When a man has children his life often continues in a similar way to before / perhaps some changes here and there. But far less changes than for a woman.

0lwen · 12/06/2018 18:32

exactly.

but if there is an article about the pay gap u will see in the comments that the sexist men claim not to believe it and the fortunate women just think well i managed it sotherefore there is no issue Confused -

A lot of people simply cannot seem to join up all the dots and see all of the obstacles a woman / mother might face and how even one of them can push her in to a smalled down life on benefits if she's single or push her in to being a sahm if she's with a partner.

Yet there aren't as many people talking about getting a universal childcare system up and running, available to all parents, like school places.

When we change things so that parenthood doesn't impact much more seriously upon women than it does on men, then and only then will things begin to change.

grasspigeons · 12/06/2018 18:39

olwen - I don't disagree that better childcare would make a huge difference

but id prefer it in combination with better working practices - more men doing 3 or 4 day weeks. Less presenteeism.

Family life is important not just being enable to work constantly for other peoples gain.

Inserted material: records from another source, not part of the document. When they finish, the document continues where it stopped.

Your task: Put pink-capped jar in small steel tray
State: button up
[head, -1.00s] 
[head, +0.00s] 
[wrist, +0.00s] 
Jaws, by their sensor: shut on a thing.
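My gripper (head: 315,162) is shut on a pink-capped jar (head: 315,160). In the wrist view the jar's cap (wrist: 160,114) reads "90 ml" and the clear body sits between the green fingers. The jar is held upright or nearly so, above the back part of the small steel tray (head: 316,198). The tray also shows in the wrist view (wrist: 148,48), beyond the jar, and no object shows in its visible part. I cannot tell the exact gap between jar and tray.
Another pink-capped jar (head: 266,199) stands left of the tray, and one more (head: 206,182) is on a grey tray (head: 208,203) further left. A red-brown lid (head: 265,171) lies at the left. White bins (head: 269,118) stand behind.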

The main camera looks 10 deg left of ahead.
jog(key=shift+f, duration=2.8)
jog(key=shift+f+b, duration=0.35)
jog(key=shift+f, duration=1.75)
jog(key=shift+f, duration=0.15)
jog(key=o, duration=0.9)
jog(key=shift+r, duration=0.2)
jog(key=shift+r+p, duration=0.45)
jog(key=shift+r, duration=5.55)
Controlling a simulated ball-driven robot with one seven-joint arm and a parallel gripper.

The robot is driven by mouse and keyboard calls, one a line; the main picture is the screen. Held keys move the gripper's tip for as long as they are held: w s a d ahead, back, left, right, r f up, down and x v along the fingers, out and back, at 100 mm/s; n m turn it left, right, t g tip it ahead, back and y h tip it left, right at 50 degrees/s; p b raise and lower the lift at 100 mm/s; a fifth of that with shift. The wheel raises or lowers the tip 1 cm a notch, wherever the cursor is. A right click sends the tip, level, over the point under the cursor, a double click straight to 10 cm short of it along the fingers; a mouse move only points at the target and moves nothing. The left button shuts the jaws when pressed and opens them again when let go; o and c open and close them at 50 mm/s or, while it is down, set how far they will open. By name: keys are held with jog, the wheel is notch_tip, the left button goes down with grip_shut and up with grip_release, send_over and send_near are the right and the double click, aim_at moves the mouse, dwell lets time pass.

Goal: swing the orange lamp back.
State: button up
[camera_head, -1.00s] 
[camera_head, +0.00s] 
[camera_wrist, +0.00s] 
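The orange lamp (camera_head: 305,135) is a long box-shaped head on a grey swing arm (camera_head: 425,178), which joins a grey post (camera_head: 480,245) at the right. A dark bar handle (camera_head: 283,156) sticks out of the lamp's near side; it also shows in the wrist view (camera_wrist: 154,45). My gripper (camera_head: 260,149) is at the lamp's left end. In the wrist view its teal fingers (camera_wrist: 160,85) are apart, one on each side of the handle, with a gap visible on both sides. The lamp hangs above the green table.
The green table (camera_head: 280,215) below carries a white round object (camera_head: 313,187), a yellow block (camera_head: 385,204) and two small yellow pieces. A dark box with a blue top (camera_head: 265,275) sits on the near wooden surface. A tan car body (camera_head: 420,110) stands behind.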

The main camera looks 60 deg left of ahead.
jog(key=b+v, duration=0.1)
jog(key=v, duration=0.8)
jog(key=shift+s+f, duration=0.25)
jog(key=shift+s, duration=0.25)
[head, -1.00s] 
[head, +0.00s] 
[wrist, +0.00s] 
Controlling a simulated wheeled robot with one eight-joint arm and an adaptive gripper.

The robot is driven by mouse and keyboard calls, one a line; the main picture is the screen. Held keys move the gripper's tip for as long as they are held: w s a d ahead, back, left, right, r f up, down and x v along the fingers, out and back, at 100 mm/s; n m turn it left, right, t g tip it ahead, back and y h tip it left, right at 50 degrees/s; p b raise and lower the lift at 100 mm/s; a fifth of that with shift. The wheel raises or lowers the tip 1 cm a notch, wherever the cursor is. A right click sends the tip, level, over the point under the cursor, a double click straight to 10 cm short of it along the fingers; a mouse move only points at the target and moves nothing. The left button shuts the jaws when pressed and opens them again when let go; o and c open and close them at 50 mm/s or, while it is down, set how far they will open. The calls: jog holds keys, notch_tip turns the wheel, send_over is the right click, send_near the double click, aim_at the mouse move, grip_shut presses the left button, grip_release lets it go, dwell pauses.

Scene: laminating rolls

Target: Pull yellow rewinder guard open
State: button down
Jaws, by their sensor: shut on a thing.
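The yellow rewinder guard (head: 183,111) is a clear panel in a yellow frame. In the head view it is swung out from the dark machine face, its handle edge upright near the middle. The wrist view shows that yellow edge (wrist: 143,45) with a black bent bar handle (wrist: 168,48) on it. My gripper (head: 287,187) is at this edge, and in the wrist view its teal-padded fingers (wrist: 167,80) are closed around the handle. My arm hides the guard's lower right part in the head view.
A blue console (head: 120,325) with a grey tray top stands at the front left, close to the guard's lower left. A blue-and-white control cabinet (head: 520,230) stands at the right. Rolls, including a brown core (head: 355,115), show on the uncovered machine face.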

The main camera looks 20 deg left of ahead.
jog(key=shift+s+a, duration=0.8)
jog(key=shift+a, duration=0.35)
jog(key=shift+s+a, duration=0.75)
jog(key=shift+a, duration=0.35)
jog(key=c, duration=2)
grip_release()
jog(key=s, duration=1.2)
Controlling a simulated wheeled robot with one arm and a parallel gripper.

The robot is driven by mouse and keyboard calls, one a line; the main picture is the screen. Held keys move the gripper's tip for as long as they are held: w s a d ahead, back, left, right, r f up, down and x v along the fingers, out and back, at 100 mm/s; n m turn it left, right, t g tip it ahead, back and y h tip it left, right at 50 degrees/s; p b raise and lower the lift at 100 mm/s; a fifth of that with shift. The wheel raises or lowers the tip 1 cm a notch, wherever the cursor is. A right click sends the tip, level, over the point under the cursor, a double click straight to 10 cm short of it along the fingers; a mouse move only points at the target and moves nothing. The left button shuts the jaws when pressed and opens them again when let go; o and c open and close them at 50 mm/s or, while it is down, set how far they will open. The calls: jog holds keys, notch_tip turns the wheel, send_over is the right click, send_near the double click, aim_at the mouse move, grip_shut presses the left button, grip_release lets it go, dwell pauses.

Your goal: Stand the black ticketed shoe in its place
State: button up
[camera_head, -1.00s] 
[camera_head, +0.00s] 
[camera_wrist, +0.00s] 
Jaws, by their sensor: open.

Bumpitybumper · 12/06/2018 19:02

@0lwen
I don't agree that childcare is always the answer and would argue for every woman forced into the SAHM role there is also a woman who feels forced into the WOHM role when they would love to spend more time with their children.

I know universal childcare can seem like a shortcut to equality in the workplace, but I'm not sure it's the golden bullet that will bring a desirable outcome for all mothers. Why should women (and men) feel obliged to adopt the traditional male role and put their children in childcare when they don't want to? I think any solution for these women has to be more nuanced and flexible so it enables them to have time with their children without being so heavily penalised that they are stuck as SAHMs forever or in menial jobs that don't reflect their potential.

0lwen · 12/06/2018 19:25

@bumpitybumper - it won't force anybody to do anything.